Azerbaijan’s President Ilham Aliyev has rejected an Armenian proposal on a change to the talks format on the settlement of the Nagorno-Karabakh conflict.
Armenian Prime Minister Nikol Pashinian reiterated on March 14 that the inclusion of officials from the disputed region in the settlement process remained a priority to Yerevan.
"It is unacceptable, and it is an attempt to block the negotiations process," Aliyev said at a forum in Baku, adding that for the status quo to change, Armenia should withdraw its forces from the region.
Mainly Armenian-populated Nagorno-Karabakh declared independence from Azerbaijan amid a 1988-94 war that claimed an estimated 30,000 lives and displaced hundreds of thousands of people.

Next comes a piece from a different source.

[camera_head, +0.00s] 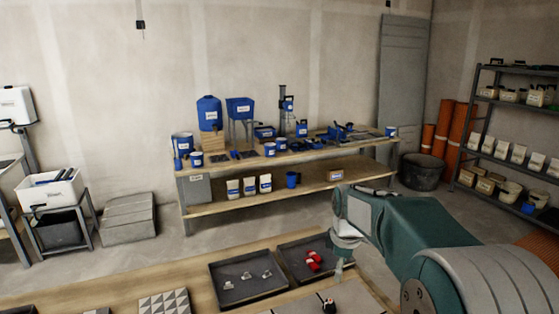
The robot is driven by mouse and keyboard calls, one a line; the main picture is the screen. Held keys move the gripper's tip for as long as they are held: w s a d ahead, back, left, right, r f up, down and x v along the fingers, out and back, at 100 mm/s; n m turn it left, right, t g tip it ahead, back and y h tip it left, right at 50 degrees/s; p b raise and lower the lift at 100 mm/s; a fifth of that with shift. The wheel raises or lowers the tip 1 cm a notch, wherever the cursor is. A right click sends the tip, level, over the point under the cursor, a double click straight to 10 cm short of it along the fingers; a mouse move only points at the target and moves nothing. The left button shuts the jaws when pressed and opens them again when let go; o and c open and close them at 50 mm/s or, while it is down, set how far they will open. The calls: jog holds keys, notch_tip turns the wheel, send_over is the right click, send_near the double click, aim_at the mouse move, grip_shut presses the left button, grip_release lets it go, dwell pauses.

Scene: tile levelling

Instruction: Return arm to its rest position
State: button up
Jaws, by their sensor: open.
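My green arm reaches in from the lower right and bends down over the front bench (225,250). My gripper (338,270) hangs at its end, small and partly hidden by the wrist, with its jaws open. It is above the bench, close to the right-hand dark tray (290,261) that holds red pieces (313,261). I see nothing held in it. A small red, white and black item (328,305) stands on a pale surface below the gripper.
A second dark tray (222,298) holds several pale clips. A patterned tile (164,303) lies to its left. Behind is a two-level workbench (290,200) with blue containers. Shelving (480,110) stands at right, a white bin (50,190) at left. Floor between the benches is clear.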

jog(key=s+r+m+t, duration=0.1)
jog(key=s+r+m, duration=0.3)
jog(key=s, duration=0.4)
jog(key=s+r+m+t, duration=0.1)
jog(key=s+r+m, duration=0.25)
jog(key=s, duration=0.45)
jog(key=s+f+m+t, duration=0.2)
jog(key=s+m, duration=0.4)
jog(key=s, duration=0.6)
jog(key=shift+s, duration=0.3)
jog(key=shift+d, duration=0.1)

Since 1994, it has been under the control of ethnic Armenian forces that Azerbaijan says include troops supplied by Armenia.

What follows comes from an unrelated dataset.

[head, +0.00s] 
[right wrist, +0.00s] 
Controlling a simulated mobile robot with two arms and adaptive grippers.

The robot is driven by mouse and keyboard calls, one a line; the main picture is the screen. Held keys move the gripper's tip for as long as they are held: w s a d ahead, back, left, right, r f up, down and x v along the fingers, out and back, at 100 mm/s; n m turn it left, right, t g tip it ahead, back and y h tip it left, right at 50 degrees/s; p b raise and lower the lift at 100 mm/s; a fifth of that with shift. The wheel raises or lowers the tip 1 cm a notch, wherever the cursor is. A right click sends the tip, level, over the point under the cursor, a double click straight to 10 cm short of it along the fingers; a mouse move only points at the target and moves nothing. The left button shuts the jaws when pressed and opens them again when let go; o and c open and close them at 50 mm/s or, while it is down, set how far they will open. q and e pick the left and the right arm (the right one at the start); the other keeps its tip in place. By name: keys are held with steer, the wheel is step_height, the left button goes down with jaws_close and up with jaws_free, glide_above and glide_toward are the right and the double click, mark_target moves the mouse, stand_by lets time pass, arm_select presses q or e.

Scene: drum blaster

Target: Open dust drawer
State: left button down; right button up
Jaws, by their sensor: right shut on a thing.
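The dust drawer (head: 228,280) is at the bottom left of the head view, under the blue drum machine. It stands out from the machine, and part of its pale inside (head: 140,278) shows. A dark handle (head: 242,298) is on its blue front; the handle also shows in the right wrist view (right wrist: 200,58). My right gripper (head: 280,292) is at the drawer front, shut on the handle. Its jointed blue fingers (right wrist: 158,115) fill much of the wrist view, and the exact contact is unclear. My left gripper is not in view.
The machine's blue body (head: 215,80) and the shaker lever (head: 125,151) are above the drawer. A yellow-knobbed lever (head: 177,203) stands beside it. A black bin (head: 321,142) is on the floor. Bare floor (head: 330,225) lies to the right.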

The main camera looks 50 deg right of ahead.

Sporadic fighting continues, and three decades of diplomatic efforts aimed at resolving the conflict over Nagorno-Karabakh -- whose claim to independence has not been recognized by any country -- have brought little progress.
Pashinian and Aliyev traded accusations in public statements earlier this month, just days after the U.S., Russian, and French mediators -- co-chairs of the Minsk Group set up to mediate a solution to the conflict -- announced the two leaders had agreed to meet soon for further talks.
Pashinian, a former anti-corruption journalist and opposition lawmaker, became prime minister last year following peaceful protests that he spearheaded.
He began a working visit to Nagorno-Karabakh earlier this week where he held a meeting of Armenia's Security Council.
"I would like to underscore that, for us, [Nagorno-Karabakh’s] engagement in the negotiation process is not a whim or even a precondition, but a statement of the fact that [its] engagement in the settlement of the conflict is of pivotal importance," he said in remarks at the meeting on March 12.
Internationally mediated negotiations helped forge a cease-fire in the region, which is not always honored, but have failed to produce a lasting settlement of the conflict.
The Organization for Security and Cooperation in Europe (OSCE) said on March 13 that progress had been made in resolving the dispute and vowed to step up diplomatic efforts to finding a peaceful resolution.
"For peace to take hold, it needs to be accepted and owned by the people. And it requires that our efforts extend beyond politicians. The preparation of populations for peace is an important and complex matter, and deserves our full support," Slovak Foreign Miroslav Lajcak, who is the OSCE's Chairperson-in-Office, said during a two-day visit to Yerevan.
Slovakia currently holds the OSCE's rotating chairmanship.